Russian planmaker aims to build seaplane over 1,000 tons
Specializing in amphibious aircraft, Beriev again shows interest in creating an aircraft of gigantic proportions
Beriev is one of a number of Soviet-era design offices, and although not as well known as Tupolev or MiG, it is still an amphibious aircraft authority. Since its inception, it has designed and built this type of aircraft, like its latest model, the Be-200 Altair, a versatile amphibious aircraft capable of performing many functions, but which has been seen as ideal for firefighting.
Although it has only a few units produced, the Be-200 is expected to be received by a special customer in 2020, the US company Seaplane Global Air Services, which ordered four aircraft. This is a rare case of a Russian plane to be bought new by the United States. If you thought that Beriev (and its owner, UAC) is satisfied, well, it’s always good to remember how Russians are often megalomaniacal about aircraft designs.
Beriev even considered the creation of a “sea monster” again. Russian media reported in October that the manufacturer would be involved in projects for “future amphibious aircraft with a takeoff weight of over 1,000 tons.” However, it did not clarify what type of aircraft it would be, only that they “can carry cargo and passengers over long distances at altitudes and speeds inherent in aircraft using the transport infrastructure of existing seaports.” Yes, imagine a huge seaplane docking at the harbor pier beside ships.
To understand what a thousand-ton takeoff aircraft represents, remember that the Antonov An-225 Mriya has a maximum takeoff weight of 640 tonnes and the largest passenger aircraft in history, Airbus A380, of 575 tonnes.
Despite the superlative numbers, it is worth remembering that Beriev was once even more ambitious.

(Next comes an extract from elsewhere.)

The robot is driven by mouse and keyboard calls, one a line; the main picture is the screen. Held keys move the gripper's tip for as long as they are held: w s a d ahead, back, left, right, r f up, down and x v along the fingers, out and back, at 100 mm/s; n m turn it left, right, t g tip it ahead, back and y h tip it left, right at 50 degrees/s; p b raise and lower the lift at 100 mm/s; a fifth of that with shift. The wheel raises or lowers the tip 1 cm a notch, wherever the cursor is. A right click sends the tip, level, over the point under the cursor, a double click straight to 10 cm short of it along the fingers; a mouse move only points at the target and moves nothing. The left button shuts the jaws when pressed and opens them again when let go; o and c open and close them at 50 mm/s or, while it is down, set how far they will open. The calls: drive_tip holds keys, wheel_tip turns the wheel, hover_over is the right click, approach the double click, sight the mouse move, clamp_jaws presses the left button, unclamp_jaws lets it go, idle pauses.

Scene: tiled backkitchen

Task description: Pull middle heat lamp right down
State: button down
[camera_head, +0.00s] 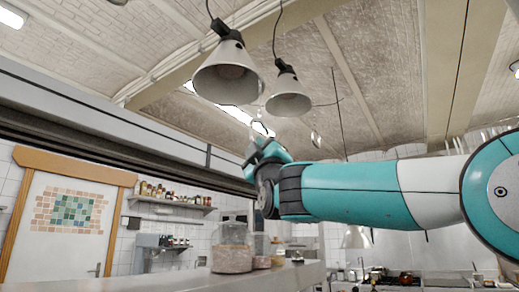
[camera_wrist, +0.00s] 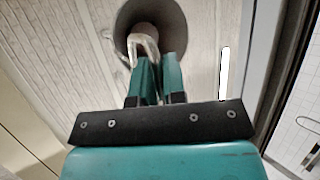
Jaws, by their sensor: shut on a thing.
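Two cone-shaped heat lamps hang from cords in the head view, a larger near one (camera_head: 218,82) and a smaller one behind it to the right (camera_head: 288,104). A lamp shade (camera_wrist: 125,20) shows from below in the wrist view, with a pale loop-shaped handle (camera_wrist: 143,42) under it. My gripper (camera_wrist: 157,60) has its teal fingers closed together on this handle. In the head view my gripper (camera_head: 262,145) is raised below the two lamps, partly hidden by my own wrist. I cannot tell from the head view which lamp the held handle belongs to.
A long grey beam (camera_head: 110,125) runs along the left. A counter (camera_head: 215,282) below carries glass jars (camera_head: 232,248). Another white lamp (camera_head: 355,238) hangs low in the background. Wall shelves (camera_head: 170,204) stand at the back left. The space right of the lamps is open.

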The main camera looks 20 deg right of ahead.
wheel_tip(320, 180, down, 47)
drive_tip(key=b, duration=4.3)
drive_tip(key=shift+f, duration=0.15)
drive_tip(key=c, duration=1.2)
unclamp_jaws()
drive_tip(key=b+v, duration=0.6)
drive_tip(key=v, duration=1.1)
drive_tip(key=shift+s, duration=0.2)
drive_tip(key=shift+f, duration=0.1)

As early as the 1980s, during communism, the design office began to think about what would be the largest aircraft ever built, the Be-2500, a colossus with a maximum takeoff weight of 2,500 tons, 123 meters in length and 156 meters of wingspan.
The Beriev, whose model is still on the Internet today, features six Kuznetsov NK-116 turbofans that would make the seaplane reach 800 km/h at 10,000 meters or 450 km/h with the ground effect – another Russian fixation materialized by the ekranoplanes.
The range of the Be-2500 would be similar to that of an advanced commercial widebody, no less than 16,000 km. On the project page, Beriev lists several possibilities for using aerial mastodon: search and rescue operations, exploration and extraction in archipelagos and even the launch of rockets and spacecraft, possibly following another giant, the American Stratolaunch.
Russian aerospace industry was during Soviet times an important and decisive technological hub capable of creating some of the most celebrated aircraft designs. But the end of communism in the country exposed the lack of ability with capitalism, a basic condition for survival when there is no (almost) inexhaustible source of state resources. Even today, companies in the country are struggling to advance new aircraft programs such as the Sukhoi Su-57 stealth fighter, which has spent years in development and only now has its production started, but in very modest quantities.
Undoubtedly, the ability to think about unusual designs is still noticeable in Russian designers. It remains to be seen if this will be enough to turn a giant aircraft into reality as Beriev has long desired.